Let $f : R → R$ be a continuous decreasing function. Prove that the system $x = f(y),$ $y = f(z),$ $z = f(x)$ has a unique solution.

Question

Let $f : R → R$ be a continuous decreasing function. Prove that the system

$$x = f(y),$$

$$y = f(z),$$

$$z = f(x)$$
has a unique solution.

Here using the intermediate value theorem, it can clearly be seen that when

$\displaystyle{\lim_{x \to -\infty}}f(x)-x$ = $\infty $

& $\displaystyle{\lim_{x \to \infty}}f(x)-x$ = –$\infty $ &

we get some $x_0$ such that $f(x_0) = x_0$
But how or why does that imply that $x_0 = x = y = z$

Answer 1

$h(x) = f(f(f(x)))$ is strictly decreasing with $\lim_{x \to -\infty}h(x)-x = \infty$ and $\lim_{x \to \infty}h(x)-x = -\infty$, so that $h$ has a unique fixed point $a$.

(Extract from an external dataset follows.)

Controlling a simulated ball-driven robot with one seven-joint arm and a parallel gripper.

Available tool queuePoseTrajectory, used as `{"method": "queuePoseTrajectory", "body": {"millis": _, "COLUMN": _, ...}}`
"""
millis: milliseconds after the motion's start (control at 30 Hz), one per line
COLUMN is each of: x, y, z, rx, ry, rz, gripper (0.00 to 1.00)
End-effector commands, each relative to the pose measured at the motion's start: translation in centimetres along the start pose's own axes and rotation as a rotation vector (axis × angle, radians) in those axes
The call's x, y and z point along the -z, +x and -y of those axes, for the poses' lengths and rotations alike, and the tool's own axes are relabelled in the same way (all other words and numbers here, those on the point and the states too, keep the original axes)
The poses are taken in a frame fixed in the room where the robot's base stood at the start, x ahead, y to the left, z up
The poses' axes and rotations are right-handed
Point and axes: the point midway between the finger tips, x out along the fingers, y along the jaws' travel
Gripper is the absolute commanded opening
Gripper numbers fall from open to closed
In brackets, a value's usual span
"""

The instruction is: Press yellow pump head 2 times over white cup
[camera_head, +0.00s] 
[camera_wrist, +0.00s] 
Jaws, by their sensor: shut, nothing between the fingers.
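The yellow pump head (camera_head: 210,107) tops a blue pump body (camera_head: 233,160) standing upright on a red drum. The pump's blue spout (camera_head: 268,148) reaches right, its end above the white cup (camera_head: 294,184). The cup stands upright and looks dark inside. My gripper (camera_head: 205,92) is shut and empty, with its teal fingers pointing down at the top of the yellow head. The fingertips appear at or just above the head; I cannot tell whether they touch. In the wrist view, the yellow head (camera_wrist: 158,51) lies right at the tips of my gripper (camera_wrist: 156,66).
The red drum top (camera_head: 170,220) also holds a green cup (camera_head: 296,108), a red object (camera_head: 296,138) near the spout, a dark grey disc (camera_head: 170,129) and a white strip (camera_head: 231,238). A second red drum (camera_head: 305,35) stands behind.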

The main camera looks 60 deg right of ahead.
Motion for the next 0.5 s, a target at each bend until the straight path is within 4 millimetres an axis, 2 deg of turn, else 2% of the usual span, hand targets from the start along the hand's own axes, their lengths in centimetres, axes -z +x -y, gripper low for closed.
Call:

Then $(x, y, z) = (f(f(a)), f(a), a)$ satisfies $$ \tag{*} x=f(y) \, , \, y=f(z) \, , \, z=f(x) \, . $$

If $(x, y, z)$ is any solution of $(*)$ then $h(x) = x$, $h(y) = y$ and $h(z) = z$ implies $x=y=z= a$ because the fixed point of $h$ is unique.